The newspapers attributed the killing of the Abu Sayyaf terrorists in Bohol to the Scout-Rangers. The Philippine Special Operations troops spent days in the jungle tracking them down. Wearing conventional Army uniforms, the soldiers stalked through the foliage, the point man walking right up on top of the leader of the terrorists. Engaged in hand to hand combat, the point man parried the terrorist’s FNC/M203 grenade launcher away at the last moment, sending a 40mm grenade straight into the air. Only when the entire terrorist cell was neutralized was the ground force commander permitted to bring his men back to their base.
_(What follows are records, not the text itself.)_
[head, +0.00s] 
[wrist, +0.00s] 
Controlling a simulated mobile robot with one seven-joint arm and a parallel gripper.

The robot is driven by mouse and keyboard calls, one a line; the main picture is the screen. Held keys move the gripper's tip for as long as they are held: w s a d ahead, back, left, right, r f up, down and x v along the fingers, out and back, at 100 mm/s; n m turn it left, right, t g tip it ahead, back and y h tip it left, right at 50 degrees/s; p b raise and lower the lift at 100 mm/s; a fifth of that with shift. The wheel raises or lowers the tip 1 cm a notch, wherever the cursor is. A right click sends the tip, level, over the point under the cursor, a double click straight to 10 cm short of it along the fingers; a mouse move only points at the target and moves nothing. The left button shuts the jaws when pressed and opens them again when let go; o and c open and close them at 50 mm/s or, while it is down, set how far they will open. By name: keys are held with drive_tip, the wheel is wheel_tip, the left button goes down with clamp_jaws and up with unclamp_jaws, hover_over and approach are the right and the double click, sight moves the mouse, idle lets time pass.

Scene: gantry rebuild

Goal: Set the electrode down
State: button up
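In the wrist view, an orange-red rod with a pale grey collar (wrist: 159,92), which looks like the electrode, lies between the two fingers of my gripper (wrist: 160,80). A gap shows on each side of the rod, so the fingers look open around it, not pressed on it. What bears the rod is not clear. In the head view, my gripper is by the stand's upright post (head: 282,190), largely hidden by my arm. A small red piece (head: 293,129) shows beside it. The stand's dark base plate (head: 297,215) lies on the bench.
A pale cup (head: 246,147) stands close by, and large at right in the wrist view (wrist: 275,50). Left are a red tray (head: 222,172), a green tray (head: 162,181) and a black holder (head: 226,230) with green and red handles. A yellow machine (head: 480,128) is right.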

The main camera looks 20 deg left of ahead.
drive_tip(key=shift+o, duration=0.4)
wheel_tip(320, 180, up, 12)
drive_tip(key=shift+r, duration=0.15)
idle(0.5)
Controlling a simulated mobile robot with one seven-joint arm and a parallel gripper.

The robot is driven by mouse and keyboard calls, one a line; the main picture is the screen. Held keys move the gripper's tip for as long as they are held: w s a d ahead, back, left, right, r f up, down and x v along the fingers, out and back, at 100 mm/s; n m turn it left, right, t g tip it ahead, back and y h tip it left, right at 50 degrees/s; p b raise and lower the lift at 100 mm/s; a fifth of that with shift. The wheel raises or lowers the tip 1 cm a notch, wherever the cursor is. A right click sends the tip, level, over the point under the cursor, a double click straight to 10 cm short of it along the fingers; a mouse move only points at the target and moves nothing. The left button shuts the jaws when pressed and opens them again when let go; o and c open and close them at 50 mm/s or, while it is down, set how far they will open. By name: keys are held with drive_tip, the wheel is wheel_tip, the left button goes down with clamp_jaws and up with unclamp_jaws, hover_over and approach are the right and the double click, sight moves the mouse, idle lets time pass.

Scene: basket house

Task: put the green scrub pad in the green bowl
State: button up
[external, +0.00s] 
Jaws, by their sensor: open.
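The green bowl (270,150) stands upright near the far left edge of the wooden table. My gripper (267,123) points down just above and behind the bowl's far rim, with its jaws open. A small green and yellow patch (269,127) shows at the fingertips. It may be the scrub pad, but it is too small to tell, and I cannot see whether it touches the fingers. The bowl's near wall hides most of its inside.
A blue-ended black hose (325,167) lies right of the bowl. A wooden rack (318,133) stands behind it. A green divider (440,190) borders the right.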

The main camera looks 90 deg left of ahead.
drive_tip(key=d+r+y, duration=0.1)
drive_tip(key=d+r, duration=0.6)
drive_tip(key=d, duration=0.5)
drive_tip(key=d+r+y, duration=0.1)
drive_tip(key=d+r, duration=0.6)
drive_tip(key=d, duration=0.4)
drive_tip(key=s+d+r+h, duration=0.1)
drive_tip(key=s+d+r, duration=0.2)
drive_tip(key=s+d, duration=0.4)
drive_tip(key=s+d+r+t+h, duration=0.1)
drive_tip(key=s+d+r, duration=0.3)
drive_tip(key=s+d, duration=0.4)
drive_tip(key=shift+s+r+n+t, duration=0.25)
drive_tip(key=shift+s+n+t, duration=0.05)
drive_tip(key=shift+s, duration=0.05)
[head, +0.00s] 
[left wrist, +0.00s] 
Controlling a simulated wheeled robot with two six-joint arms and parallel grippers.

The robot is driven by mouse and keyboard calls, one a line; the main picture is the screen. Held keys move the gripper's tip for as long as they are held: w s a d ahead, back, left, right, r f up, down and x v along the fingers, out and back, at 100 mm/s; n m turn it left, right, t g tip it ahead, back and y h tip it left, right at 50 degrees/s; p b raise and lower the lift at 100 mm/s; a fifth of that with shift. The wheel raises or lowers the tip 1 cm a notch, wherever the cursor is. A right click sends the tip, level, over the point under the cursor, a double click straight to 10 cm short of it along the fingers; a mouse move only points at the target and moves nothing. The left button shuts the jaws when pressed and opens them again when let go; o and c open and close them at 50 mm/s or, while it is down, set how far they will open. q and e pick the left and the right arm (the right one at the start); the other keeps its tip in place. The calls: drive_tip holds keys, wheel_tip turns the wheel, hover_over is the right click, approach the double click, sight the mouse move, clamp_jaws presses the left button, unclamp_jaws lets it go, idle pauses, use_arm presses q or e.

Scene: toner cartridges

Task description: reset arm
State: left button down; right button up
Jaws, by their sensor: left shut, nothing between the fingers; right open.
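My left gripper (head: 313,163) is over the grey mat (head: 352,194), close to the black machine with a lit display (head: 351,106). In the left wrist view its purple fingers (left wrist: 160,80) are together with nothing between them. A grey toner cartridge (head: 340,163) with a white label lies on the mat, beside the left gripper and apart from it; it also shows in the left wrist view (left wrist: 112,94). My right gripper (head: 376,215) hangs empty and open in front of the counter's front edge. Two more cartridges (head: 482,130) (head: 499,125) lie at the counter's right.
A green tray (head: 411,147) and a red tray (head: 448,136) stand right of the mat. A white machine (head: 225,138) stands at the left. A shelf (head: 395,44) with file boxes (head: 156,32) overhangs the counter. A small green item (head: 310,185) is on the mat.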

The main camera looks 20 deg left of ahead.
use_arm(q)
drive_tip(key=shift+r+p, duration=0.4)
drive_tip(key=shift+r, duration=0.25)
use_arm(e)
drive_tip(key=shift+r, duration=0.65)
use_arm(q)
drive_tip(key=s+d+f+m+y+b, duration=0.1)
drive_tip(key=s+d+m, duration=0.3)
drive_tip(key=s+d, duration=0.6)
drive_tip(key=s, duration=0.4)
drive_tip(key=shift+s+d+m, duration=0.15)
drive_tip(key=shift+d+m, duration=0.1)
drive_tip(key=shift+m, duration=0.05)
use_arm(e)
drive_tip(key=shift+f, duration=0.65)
Their leader was a long time veteran of the unit nicknamed “Windy.”
The newspapers might have said that Windy and his men were Scout-Rangers, but the reality was that they belonged to another unit, one that will never appear on the parade ground or be openly acknowledged by the government. “You never want the enemy to know where you are or what you are doing,” said Chito Dizon, one of the former commanders of the unit in question.
The Light Reaction Regiment is a unit that abhors publicity, their operations kept away from the public eye. “That is the way we do business,” former LRR commander Ted Llamas told SOFREP when asked about the unit’s recent actions in Bohol. “The Scout-Rangers were not even there.”
To find out what the Light Reaction Regiment is and how the unit came about, SOFREP conducted interviews with current and former commanders and operators who served in the unit. In an exclusive behind the scenes look at the Light Reaction Regiment, the unit’s training and many of its missions will be reported on for the first time.
Prior to the creation of the LRR, the Republic of the Philippines maintained a small counter-terrorism unit called A-20 which belonged to the 33rd Special Forces Company. A-20 stood for 20-man assault force which consisted of two 4-man stacks, 2 two-man sniper teams, two 2-man breacher teams, and a four man command group. In the year 2000, Islamist terrorist organizations in the Philippines were growing in strength. A series of high-profile kidnappings of American citizens captured Western attention. Now the United States wanted to fight a problem that the Armed Forces of the Philippines had been dealing with for decades.
The terrorist attack in 2000 led Ambassador Michael Sheehan supported by Joe Felter, the Deputy Defense Attache, to push for the Philippine armed forces to develop a more robust counter-terrorism capability. Under Title 22 Security Assistance authorities, the United States prepared to deploy a Mobile Training Team of Green Berets to the Philippines to train a new counter-terrorism unit. In November of 2000, the Philippines authorized the creation of this new unit under General Order #1292. The Light Reaction Company was born, but still had to be trained and equipped.
Bravo Company, 1st Battalion, 1st Special Forces Group (B/1/1) stationed at Okinawa, Japan was given the task of training the Light Reaction Company. Many of the Green Berets were and graduates of SFARTAETC and SOTIC who were also regionally aligned with the Philippines, they were the perfect choice to mentor the new unit. 25 million dollars was provided by the United States for this endeavor, and the first four-month Counter-Terrorism Training course was run by the Green Berets members in March of 2001 overseen by Major Max Carpenter.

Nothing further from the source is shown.